Tulare County sheriff's deputies are taking over the investigation of the shootout involving the police officers. The sheriff's department did not immediately return calls for comment.

Visalia police continue to investigate Sannar's shooting, but have not identified a motive.

"We have several detectives out actively investigating this so we can come up with answers, especially for the family," said Mestas. "It's just tragic."

Sannar was the general manager of Soil Basics, a fertilizer company in Visalia, according to the company's website. He had six children, including a 6-month-old infant.

Ralph Jordan, a church leader, said the suspect walked into the church complex, asked for a leader of the church, and shot Sannar.

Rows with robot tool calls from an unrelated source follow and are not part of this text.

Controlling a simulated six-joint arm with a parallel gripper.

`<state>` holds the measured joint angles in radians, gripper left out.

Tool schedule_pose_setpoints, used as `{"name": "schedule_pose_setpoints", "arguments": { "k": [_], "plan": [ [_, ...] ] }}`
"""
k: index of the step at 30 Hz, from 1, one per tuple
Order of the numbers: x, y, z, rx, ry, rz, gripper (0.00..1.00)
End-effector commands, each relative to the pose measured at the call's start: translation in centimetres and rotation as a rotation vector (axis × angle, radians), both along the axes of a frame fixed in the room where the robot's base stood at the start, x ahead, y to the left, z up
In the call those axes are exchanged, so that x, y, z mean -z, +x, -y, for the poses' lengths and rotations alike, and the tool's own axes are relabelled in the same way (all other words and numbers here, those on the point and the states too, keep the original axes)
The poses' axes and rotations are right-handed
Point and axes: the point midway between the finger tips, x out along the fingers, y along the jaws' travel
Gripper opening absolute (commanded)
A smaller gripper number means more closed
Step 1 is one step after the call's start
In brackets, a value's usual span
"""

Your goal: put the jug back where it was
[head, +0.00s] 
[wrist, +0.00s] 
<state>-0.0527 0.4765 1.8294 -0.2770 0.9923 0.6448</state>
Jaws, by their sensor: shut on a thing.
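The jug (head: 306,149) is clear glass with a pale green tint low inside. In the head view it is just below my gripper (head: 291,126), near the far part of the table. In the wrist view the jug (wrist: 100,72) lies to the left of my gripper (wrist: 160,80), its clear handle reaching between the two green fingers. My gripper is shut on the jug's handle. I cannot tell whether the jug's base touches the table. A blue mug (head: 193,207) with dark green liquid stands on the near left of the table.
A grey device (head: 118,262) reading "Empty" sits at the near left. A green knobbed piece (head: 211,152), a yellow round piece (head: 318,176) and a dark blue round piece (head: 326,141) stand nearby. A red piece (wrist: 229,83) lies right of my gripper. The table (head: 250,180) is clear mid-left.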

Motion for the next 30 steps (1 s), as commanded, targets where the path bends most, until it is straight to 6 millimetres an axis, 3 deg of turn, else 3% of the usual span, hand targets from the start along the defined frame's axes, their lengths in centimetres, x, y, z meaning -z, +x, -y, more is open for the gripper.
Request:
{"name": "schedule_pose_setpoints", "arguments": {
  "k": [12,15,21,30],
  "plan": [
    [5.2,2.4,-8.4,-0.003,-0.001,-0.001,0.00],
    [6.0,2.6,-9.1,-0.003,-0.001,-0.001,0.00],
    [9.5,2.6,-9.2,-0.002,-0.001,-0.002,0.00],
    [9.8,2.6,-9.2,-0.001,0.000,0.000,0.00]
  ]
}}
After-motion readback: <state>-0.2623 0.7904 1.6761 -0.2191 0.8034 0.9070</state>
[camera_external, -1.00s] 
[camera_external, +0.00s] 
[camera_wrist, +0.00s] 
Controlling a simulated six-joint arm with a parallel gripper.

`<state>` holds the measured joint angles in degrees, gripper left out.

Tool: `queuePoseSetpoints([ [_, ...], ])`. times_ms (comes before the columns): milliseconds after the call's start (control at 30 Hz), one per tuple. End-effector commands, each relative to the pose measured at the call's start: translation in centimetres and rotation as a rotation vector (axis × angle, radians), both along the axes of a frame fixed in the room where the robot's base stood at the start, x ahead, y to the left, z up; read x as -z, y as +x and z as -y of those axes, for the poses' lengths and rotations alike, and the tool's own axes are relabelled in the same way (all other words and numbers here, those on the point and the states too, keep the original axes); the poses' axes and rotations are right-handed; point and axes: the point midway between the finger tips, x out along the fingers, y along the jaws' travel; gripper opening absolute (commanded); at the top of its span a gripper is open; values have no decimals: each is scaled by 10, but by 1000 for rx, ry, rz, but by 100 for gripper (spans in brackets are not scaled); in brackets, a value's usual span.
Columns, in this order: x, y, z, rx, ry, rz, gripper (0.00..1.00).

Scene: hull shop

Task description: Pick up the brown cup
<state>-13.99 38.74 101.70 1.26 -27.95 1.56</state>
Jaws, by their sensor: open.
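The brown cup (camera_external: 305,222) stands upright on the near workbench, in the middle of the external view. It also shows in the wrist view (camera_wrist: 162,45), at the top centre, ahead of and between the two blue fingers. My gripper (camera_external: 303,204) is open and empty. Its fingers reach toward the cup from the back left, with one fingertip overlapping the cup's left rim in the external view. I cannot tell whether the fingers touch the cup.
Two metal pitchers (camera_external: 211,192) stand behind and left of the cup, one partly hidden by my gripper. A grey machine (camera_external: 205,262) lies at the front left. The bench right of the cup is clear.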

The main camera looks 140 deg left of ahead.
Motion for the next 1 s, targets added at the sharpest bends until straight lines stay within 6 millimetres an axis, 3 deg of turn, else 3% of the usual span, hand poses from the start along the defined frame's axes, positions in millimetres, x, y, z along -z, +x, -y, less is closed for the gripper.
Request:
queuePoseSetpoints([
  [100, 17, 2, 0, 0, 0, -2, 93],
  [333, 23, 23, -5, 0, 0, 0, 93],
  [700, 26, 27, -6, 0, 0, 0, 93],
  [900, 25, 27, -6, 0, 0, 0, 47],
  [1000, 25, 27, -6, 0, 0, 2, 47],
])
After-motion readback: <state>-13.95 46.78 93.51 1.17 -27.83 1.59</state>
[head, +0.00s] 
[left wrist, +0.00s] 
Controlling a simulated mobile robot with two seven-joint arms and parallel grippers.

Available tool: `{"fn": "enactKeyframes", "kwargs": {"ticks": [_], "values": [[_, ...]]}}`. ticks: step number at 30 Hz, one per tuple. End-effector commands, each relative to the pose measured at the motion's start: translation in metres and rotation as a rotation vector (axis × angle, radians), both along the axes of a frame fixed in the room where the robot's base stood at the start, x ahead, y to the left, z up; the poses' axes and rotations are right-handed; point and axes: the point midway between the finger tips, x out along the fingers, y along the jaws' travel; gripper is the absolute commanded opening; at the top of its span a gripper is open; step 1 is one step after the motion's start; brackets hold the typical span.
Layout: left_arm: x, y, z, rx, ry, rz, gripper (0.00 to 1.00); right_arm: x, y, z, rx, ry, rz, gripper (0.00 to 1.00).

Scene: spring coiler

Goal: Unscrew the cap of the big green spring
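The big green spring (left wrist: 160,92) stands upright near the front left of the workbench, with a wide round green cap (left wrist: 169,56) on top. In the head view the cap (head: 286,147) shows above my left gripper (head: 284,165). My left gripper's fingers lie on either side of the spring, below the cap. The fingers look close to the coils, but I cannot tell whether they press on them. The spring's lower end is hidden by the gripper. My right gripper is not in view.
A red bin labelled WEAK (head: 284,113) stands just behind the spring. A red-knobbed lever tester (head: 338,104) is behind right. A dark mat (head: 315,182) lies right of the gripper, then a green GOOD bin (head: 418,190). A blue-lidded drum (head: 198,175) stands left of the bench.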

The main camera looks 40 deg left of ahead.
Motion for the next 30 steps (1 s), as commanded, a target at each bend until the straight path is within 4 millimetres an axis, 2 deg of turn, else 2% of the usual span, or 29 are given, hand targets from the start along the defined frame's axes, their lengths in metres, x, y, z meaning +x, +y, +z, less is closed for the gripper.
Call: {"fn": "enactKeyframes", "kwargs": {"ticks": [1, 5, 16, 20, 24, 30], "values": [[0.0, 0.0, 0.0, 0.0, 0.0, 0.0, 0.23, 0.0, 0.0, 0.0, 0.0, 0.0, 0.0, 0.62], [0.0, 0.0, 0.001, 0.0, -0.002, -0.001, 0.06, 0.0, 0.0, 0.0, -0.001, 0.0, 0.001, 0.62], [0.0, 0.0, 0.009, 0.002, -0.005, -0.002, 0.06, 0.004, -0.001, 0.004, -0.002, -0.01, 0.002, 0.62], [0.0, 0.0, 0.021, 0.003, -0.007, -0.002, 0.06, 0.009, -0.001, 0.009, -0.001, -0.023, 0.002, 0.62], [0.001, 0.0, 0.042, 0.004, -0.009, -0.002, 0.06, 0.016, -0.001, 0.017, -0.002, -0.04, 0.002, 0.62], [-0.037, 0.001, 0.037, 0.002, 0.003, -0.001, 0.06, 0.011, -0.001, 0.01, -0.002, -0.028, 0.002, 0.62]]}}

He seemed to not know Sannar.

"The suspect is not a member of the church," Jordan added.

In a prepared statement, LDS spokesman Scott Trotter described the shooting as "tragic."

"Our thoughts and prayers are with the Sannar family and all who knew Bishop Sannar," Trotter wrote.

Other members of the Church of Jesus Christ of Latter-day Saints congregation described Sannar as a well-loved family man. One of his sons is less than 6 months old.

"We're devastated," said Scott Henriksen, 47, a church member. "There's only one word: shocked. This is something that should not happen."

Henriksen told The Visalia Times-Delta that he had known Sannar for about 18 years, and he was "very good, hardworking. A great family man."